Dick Monteith is seeking a third term on what is sometimes considered Modesto’s seat on Stanislaus County’s Board of Supervisors.
His opponent, Modesto Councilman Dave Lopez, said he wants to re-establish the city’s leadership status and bring more neighborhood focus to county government. Whoever is elected in June will represent the county’s most urbanized supervisorial district, including Modesto east of Tully Road, the airport neighborhood, a small part of Ceres and Del Rio.
The county administers health and welfare programs, criminal justice, jails, libraries and other services throughout its 1,500-square-mile jurisdiction, while city government is responsible for police service, streets, sidewalks, parks and utilities within Modesto’s boundaries.
Former city elected officials have had no luck against Monteith, who was a state senator from 1994 to 2002. He won the county seat in 2006 by dispatching former Modesto council members Balvino Irizarry and Janice Keating and former mayor Carmen Sabatino. He defeated Irizarry and Sabatino again in 2010.
Lopez, who will be termed out of the council in late 2015, created council meetings in the park and a graffiti cleanup program, and he thinks county government could be more accessible to residents. “I asked (Supervisor) Terry Withrow and (District 3 candidate) Scott Calkins if they would go with me to meet with residents in the park,” Lopez said. “They both said yes. You need to make it available to folks so they can tell you what they want fixed in their neighborhood and what they want fixed in their community.”
Both candidates said public safety and jobs are important issues for voters in District 4. But neither has offered a plan for bolstering sheriff’s patrols in unincorporated areas.
Monteith said one problem for the sheriff’s service was a salary cut for county employees, including deputies, during the recession. The salaries for deputies can’t compete with compensation for peace officers in San Jose and Los Angeles, he said.
Noting that money is not the only issue, Monteith said the sheriff has trouble hiring deputies because applicants fail background checks.
Lopez said deputies are underpaid compared with Modesto police officers and deserve competitive salaries because they are putting themselves in harm’s way.
The state has awarded $120 million for an expansion of the county’s Public Safety Center on Hackett Road, including hundreds of new jail beds and facilities for rehabilitating lower-level criminal offenders.
Monteith said the center will be a showcase for the aims of the statewide initiative to break cycles of addiction and crime.

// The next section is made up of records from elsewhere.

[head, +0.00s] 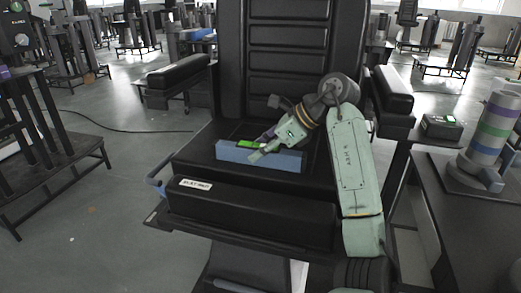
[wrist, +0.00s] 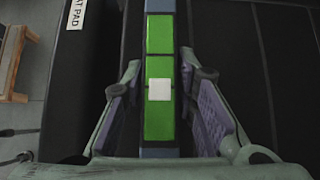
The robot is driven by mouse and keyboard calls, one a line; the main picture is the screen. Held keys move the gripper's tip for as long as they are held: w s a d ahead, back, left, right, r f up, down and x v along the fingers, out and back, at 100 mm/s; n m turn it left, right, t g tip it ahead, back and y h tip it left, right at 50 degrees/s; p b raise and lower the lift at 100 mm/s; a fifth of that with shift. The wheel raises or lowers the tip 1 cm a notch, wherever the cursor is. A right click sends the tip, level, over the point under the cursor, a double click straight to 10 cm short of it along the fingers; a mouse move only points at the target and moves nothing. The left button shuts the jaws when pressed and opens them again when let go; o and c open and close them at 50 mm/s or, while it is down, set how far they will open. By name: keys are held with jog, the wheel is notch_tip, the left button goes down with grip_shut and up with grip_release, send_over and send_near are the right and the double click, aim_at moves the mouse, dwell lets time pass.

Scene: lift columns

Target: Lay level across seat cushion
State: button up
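The level is a long blue bar (head: 285,160) with bright green panels on top. It lies left to right on the black seat cushion (head: 196,146). In the wrist view the level (wrist: 160,35) runs up the middle, with a white square on its green panel. My gripper (head: 260,149) is over the level's middle. In the wrist view my gripper (wrist: 165,105) has one purple-padded finger on each side of the bar, with dark gaps between pads and bar. It is open. Whether the fingertips reach below the bar's top is hard to tell.
A black front pad with a white label (head: 196,185) lies before the cushion. Armrests (head: 178,72) stand at both sides, and a tall backrest (head: 288,50) rises behind. A bench at right holds a striped cylinder (head: 492,130) and a small black box (head: 441,126).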

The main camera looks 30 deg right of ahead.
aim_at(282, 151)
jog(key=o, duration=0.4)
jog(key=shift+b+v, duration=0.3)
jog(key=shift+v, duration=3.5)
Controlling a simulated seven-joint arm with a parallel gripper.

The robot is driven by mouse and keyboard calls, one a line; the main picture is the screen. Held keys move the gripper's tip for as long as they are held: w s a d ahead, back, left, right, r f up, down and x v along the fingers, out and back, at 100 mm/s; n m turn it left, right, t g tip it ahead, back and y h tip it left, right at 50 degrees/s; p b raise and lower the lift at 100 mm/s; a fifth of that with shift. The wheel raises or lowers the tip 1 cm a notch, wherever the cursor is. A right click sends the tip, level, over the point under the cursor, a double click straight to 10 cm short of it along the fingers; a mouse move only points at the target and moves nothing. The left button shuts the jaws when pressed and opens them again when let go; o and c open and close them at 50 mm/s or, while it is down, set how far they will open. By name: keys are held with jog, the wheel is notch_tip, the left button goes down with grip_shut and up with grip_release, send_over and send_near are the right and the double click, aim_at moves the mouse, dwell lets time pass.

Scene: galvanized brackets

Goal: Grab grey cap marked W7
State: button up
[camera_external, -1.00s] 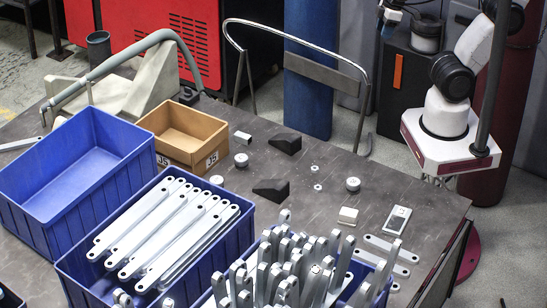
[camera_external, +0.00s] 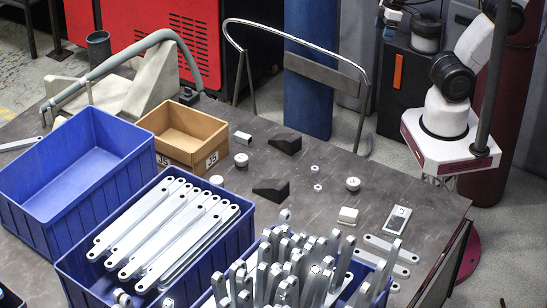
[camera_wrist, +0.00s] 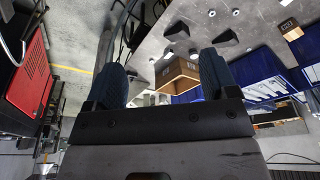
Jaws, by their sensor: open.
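Several round pale grey caps lie on the dark table. In the external view one cap (camera_external: 241,160) is right of the cardboard box, a second cap (camera_external: 353,184) is at the right middle, and a third cap (camera_external: 217,180) is by the bracket bin. I cannot read W7 on any of them. In the wrist view small round pieces (camera_wrist: 211,13) show near the top, too small to identify. My gripper (camera_wrist: 161,62) is open, with two dark blue fingers apart and nothing held between them. It is away from the table, which appears tilted beyond the fingers.
The cardboard box (camera_external: 184,157) stands behind a blue bin of brackets (camera_external: 70,270). An empty blue bin (camera_external: 25,207) is left, and upright brackets (camera_external: 300,270) fill the front.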

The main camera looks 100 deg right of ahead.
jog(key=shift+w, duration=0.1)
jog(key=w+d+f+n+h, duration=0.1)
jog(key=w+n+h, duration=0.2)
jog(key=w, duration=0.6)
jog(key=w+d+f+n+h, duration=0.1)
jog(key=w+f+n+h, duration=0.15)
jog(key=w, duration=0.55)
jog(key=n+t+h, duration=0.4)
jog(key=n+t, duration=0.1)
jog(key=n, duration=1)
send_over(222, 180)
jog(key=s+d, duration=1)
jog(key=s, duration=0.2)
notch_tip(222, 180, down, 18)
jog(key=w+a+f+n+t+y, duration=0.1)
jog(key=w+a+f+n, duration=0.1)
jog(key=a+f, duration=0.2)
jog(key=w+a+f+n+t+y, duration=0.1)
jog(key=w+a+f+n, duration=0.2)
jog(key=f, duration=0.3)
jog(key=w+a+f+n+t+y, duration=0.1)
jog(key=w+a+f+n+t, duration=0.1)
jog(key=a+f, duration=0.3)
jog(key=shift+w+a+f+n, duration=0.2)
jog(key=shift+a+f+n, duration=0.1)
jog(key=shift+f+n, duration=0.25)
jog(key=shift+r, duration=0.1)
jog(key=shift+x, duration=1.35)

Lopez agreed the jail space is needed to prevent early prisoner releases. “Those people are getting arrested and are back on the street in days.”
Sheriff Adam Christianson is endorsing Monteith, while Lopez is supported by Modesto Mayor Garrad Marsh and Ceres Mayor Chris Vierra.

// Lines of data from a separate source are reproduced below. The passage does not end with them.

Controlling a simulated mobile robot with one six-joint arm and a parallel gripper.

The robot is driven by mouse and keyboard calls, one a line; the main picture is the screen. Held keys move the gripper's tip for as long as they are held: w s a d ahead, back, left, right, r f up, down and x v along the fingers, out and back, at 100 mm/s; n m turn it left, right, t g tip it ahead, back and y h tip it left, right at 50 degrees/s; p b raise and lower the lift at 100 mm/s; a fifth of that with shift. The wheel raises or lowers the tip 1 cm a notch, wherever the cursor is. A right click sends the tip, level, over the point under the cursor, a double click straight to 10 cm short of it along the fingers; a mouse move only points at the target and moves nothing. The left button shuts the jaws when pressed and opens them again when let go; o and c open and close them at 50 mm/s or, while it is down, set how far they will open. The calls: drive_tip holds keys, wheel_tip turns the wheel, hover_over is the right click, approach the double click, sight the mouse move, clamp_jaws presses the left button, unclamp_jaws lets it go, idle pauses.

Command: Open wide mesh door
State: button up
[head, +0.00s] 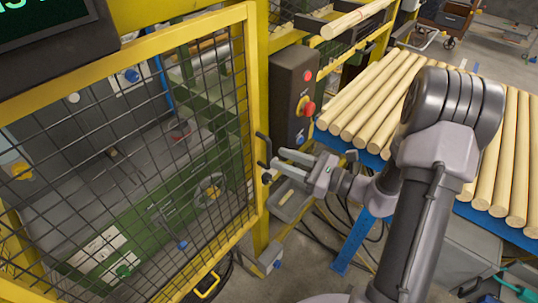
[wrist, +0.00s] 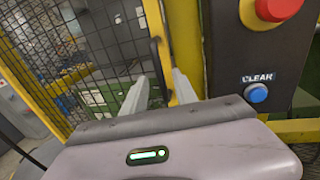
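The wide mesh door (head: 140,155) has a yellow frame and dark wire mesh and fills the left of the head view. It looks closed, its right edge beside the yellow post. Its black upright handle (head: 263,149) is on that right edge; it also shows in the wrist view (wrist: 156,62). My gripper (head: 279,160) is just right of the handle, pointing at it. In the wrist view its two pale fingers (wrist: 160,88) are apart, with the handle ahead between their lines. I cannot tell whether they touch it.
A dark control box (head: 292,95) with red buttons and a blue CLEAR button (wrist: 257,93) stands close right of the door. A blue rack of wooden rods (head: 375,100) is behind my arm. Cables lie on the floor below. A green machine (head: 135,215) is behind the mesh.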

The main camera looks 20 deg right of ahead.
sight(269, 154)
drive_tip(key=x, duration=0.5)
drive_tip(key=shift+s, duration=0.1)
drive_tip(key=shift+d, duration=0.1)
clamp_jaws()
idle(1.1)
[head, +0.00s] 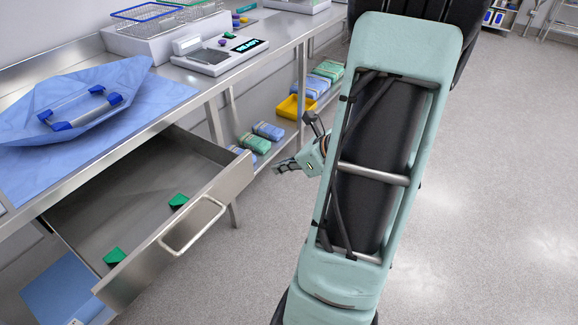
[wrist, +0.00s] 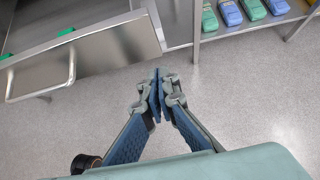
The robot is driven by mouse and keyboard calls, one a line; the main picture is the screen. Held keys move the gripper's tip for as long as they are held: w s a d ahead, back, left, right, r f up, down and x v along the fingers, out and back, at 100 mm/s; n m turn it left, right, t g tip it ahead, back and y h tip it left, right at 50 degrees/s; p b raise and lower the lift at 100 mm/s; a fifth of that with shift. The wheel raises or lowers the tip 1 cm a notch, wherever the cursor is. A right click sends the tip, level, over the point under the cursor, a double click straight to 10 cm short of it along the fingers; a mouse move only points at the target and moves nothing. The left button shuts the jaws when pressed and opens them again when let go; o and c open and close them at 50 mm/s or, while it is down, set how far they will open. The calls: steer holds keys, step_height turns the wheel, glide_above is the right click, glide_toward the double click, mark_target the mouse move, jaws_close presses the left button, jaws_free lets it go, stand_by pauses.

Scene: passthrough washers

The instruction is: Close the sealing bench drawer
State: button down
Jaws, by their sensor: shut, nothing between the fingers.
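The sealing bench drawer (head: 178,228) is a steel drawer pulled well out from under the bench. Its bar handle (head: 192,226) is on the front panel, and two green items lie inside it. In the wrist view the drawer front (wrist: 95,70) and handle (wrist: 42,78) are at the upper left. My gripper (wrist: 158,88) is shut and empty, in the air over the floor, to the right of the drawer front's end and apart from it. In the head view my gripper (head: 287,166) shows only partly beside my arm, right of the drawer.
The bench top (head: 185,78) holds a blue wrap (head: 85,95) with a clear handled item and a grey device (head: 220,52). A lower shelf carries blue and green packs (head: 268,131) and a yellow tray (head: 297,107). A bench leg (wrist: 197,35) stands near the drawer. The floor at right is clear.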

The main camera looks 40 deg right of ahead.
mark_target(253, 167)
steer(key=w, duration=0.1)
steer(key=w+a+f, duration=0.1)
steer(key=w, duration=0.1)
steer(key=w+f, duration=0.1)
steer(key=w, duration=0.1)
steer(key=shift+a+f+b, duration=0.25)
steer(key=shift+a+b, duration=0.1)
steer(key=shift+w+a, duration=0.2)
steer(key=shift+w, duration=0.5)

Both campaigns are amassing cash, with Monteith reporting a total of $27,060, including $14,760 in contributions and loans this year and $12,300 raised last year. Lopez has raised $21,600 and expects to spend $35,000.

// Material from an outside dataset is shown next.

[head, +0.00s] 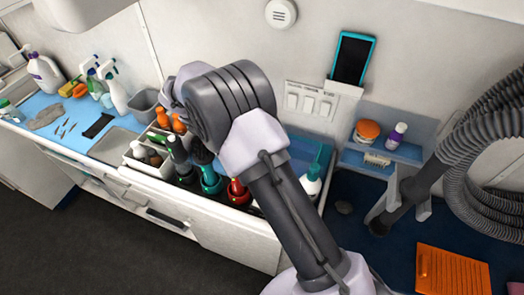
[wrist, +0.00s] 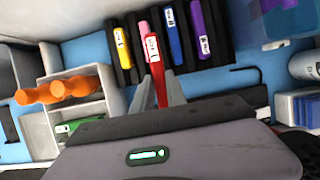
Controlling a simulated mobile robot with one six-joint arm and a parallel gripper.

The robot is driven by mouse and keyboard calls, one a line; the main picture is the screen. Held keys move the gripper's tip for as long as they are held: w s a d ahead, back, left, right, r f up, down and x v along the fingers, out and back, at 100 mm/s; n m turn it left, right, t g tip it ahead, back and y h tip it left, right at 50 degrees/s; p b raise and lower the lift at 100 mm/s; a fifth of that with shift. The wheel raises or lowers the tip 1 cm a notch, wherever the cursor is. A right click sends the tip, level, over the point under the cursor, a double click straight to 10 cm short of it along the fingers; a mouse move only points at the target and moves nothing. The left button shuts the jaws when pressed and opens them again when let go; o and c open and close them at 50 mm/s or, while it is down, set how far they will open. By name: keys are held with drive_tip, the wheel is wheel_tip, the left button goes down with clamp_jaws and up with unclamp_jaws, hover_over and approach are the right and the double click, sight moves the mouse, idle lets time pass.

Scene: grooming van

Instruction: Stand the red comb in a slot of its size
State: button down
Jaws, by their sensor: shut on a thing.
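The red comb (wrist: 154,52) shows in the wrist view with a white label on its upper part. My gripper (wrist: 159,86) is shut on its lower part, one grey finger on each side. The dark slotted rack (wrist: 220,45) lies beyond it, holding a yellow comb (wrist: 122,48), a pink comb (wrist: 144,27), a blue comb (wrist: 173,32) and a purple comb (wrist: 200,22). The red comb appears in front of the rack between the yellow and blue combs, overlapping the pink one. I cannot tell whether it touches the rack. My arm hides the rack and comb in the head view.
Orange bottles (wrist: 62,90) stand in a light divided caddy (wrist: 112,92) left of the gripper. In the head view, spray bottles (head: 112,88) and a grey bin (head: 143,104) stand on the counter. A teal-handled tool (head: 211,182) and red-ringed one (head: 238,192) sit near my arm.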

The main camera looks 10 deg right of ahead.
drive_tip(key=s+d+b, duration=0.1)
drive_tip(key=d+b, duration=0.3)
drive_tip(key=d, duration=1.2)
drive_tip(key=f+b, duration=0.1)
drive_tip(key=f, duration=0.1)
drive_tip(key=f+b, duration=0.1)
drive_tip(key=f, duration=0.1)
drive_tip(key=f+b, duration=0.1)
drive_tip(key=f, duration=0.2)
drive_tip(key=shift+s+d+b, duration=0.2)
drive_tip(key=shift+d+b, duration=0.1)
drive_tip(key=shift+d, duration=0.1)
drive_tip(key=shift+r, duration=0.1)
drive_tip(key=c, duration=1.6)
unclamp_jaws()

Monteith, 82, recently collected $1,000 contributions from Huff Construction, Oakdale rancher John Brichetto and energy contractor James Brenda.
Lopez, 47, reported accepting $1,000 on April 4 from Reed Properties LLC. Greg Reed is listed as a partner in that firm and G&K Enterprises, which has agreements to sell two downtown parcels for $3.13 million to the city for the new courthouse in Modesto. The land deals, approved Tuesday by the City Council, call for the city to sell the two parcels and four others to the state for the $277 million courthouse project.
Monteith has been an advocate for local control as state government imposes rules and regulations on counties. A large percentage of the county’s budget is committed to mandated programs. “We have a better understanding of our needs,” he said. “We have different priorities, different values.”
The two candidates want to see a more diversified economic base for Stanislaus County. Monteith said the county needs clearly defined industrial areas set apart from the best farmland. He said Modesto should stop pushing a plan for business parks west of Highway 99, which is opposed by Wood Colony residents.
As people are hired at Blue Diamond in Turlock and distribution centers in Patterson, Lopez believes Modesto has fallen behind on economic development.
He called the Kiernan Avenue corridor north of Modesto “a tremendous opportunity” for new industry. “We need to focus there. It is close to Highway 99, which is our pipeline to the world,” Lopez said.
The challenger added that a stronger link to Highway 99 is needed for the Beard Industrial District near south Modesto.
Regarding reported groundwater depletion in Stanislaus County, Monteith said an advisory panel needs to study the aquifers to know “what the problem is, and where it is,” and then work on solutions.
Lopez said the Modesto council has looked at stronger water conservation measures. He noted that water is the lifeblood of agriculture and related industries, which provide revenue for public services.